Disabling multi-version concurrency control for faster import: Analytics mode

April 12, 2023
Antonio Filipovic

Memgraph is fully ACID compliant - as every database should be. Atomicity, consistency, isolation, and complete durability - everything is there. The catch is, when you are importing data into an empty Memgraph instance, there is a small chance you'll run any analytics queries at the same time, especially because there is no data yet. The only thing on your mind at that moment is how to get new data inside the database as fast as possible.

Also, by default, due to isolation levels, it isn't even possible to run analytical queries simultaneously with import. Other transactions will not see changes to the data until the transaction responsible for importing data is not committed. This default Memgraph’s operational storage mode is called IN_MEMORY_TRANSACTIONAL.

From version 2.7, Memgraph supports another storage mode called IN_MEMORY_ANALYTICAL. It enables you to work on data inside a database without ACID compliance. You may wonder why you would want that and what the benefit is. The thing is, to support full ACID compliance, Memgraph follows an idea of under buffers called delta objects covered in the Fast Serializable Multiversion Concurrency Control for Main-Memory Database Systems research paper. When you understand how multiversion concurrency control works in Memgraph, you will also understand why it can prevent you from importing your data faster.

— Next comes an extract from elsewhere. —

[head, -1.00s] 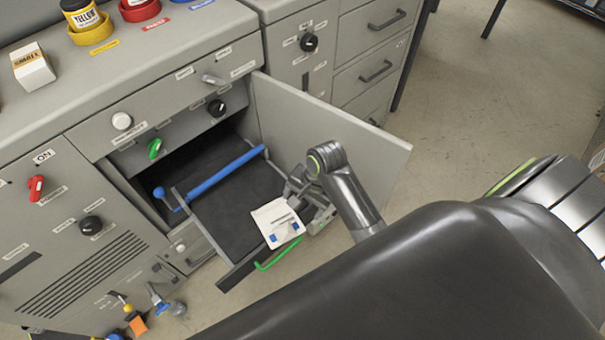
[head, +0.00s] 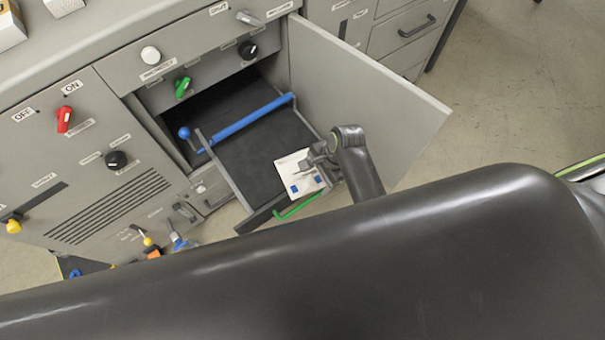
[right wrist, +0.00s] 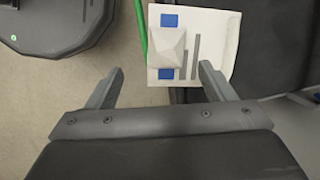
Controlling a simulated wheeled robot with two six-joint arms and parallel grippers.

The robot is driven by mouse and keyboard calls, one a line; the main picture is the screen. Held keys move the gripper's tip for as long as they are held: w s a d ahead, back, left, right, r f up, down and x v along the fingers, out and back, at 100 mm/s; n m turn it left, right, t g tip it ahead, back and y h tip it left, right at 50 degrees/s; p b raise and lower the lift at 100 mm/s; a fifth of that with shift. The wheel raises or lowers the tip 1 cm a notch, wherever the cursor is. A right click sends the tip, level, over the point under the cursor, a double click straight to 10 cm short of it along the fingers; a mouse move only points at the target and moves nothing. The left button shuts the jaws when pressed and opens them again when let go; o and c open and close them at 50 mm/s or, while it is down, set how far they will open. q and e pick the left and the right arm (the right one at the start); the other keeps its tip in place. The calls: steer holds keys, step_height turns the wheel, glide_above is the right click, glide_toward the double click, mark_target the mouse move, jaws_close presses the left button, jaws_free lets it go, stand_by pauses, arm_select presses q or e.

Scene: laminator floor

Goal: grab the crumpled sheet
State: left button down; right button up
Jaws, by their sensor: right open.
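The crumpled sheet (head: 299,174) is white with blue squares and lies on the front right part of the pulled-out dark tray (head: 262,165). My right gripper (head: 315,165) is beside and partly over the sheet in the head view. In the right wrist view my right gripper (right wrist: 155,82) is open, with nothing between its fingers; the sheet lies just beyond the fingertips, nearer the right finger. My left gripper is not in view.
A blue roller bar (head: 245,122) with a ball end crosses the tray. A green handle (head: 298,206) runs along the tray's front. An open grey door (head: 365,105) stands right of the tray. The grey cabinet (head: 60,165) carries knobs and switches.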

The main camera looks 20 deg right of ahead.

Multi-version concurrency control: The solution or the problem

The first concept that allows Memgraph to keep the multiversion concurrency control is that only one transaction can change one object at a time. The second concept is that all changes are directly stored in place. And the last concept is the creation of delta objects. Every time there is a change inside a transaction, one delta object is stored. Thanks to delta objects, it's possible to revert to the older version of the database if a transaction fails.

Furthermore, by using deltas, other transactions have the feeling of isolation. They operate as though they are the only transaction in the system. For example, when a t1 transaction starts executing, all changes made by other transactions during t1’s lifetime won’t be seen from t2’s point of view. All because Memgraph is using delta objects. Information stored inside a delta object makes it possible to undo a change and go back to the state of the object which existed when the transaction started executing.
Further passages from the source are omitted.